Спустя год в столицу переехала и старшая дочь Александра: она была принята в Смольный институт благородных девиц на иждивение императрицы Марии Федоровны — этому, вероятно, содействовал В. А. Жуковский, весьма близко знавший Василия Васильевича. Так некогда дружная семья оказалась разделенной между блестящим, вышколенным на западный манер чиновным Петербургом и по-русски широкой в своей размеренной жизни, старомодной купеческой Костромой.
Не единожды взысканный милостью Императора Александра Павловича и его ближайшего окружения, Василий Васильевич искренне скорбел, узнав о безвременной кончине в Таганроге Государя, и откликнулся на нее бесхитростными стихами:
13 марта 1826 года он принял участие в траурной церемонии по августейшему усопшему, а также в последовавшей вслед за этим, 14 июня, похоронной процессии, шедшей за гробом его супруги Императрицы Елисаветы Алексеевны, скончавшейся в Белеве. Василий Васильевич получил особую благодарность от печальных комиссий и лично от молодого Императора Николая Павловича «за оказание последнего верноподданнического долга с похвальным усердием… при несении черного знамени с государственным гербом и знамени Удонского герба»[11]…

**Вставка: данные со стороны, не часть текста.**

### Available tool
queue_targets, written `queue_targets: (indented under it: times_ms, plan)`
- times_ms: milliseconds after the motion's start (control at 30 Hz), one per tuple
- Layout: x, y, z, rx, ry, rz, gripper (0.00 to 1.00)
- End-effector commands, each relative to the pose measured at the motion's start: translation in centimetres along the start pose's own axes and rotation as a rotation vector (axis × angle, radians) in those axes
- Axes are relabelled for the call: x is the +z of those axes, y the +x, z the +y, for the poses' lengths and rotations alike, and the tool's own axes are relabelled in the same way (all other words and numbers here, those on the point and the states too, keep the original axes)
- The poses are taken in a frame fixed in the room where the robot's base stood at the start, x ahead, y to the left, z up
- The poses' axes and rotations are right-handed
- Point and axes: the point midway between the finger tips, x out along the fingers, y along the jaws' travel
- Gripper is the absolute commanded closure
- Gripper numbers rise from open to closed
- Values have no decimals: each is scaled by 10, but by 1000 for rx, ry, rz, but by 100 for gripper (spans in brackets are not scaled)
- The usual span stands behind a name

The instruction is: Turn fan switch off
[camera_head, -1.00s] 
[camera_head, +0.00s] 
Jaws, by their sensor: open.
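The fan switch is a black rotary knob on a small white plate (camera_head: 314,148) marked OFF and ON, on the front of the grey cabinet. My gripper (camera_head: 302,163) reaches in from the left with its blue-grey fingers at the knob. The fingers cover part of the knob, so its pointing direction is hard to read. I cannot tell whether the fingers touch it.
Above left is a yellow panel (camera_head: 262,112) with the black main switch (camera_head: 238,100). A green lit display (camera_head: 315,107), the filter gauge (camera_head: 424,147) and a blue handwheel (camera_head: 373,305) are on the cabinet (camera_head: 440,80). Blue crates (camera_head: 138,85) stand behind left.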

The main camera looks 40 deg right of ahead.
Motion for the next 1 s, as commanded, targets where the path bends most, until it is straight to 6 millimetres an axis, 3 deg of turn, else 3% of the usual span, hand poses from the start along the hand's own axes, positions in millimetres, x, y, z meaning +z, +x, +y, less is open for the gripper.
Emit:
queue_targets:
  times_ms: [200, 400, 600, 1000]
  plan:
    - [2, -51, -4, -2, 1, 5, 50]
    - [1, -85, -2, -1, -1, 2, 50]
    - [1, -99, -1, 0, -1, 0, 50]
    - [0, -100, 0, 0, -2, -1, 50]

Говорят, нельзя старое дерево, свыкшееся с родной почвой, укоренившееся, пересаживать на новое место — зачахнет. Но Василий Васильевич, казалось, не замечал трудностей, сопряженных с налаживанием жизни на новом месте, он был полон самых радужных планов. Столичная жизнь со своими плюсами и минусами, близость ко Двору, влиятельные друзья в кругах высшей администрации, военных и духовенства, а главное — успехи в учебе двух старших детей, перед которыми открывались здесь блестящие перспективы, — все это вселяло в него чувство удовлетворения и подтверждало правильность сделанного в конце жизненного пути шага — переезда в Санкт-Петербург, город, где прошло несколько памятных лет и его юности.
ГОДЫ ИСКАНИЙ
Еще в 1825 году четырнадцатилетний Чижов начинает вести дневник, в котором среди массы несущественных подробностей жизни петербургского гимназиста проскальзывают любопытные оценки общественных и политических событий в России того времени. Поначалу юноша, воспитанный в патриархальной простоте провинциальной жизни, на принципах законопослушания, выказывал исключительно охранительные суждения. Восстание декабристов он воспринял как бунт, произведенный «искавшими революции злодеями»: «Россияне сражались с единоплеменниками! Гвардейские солдаты били своих собратий — ужасный стыд для России!»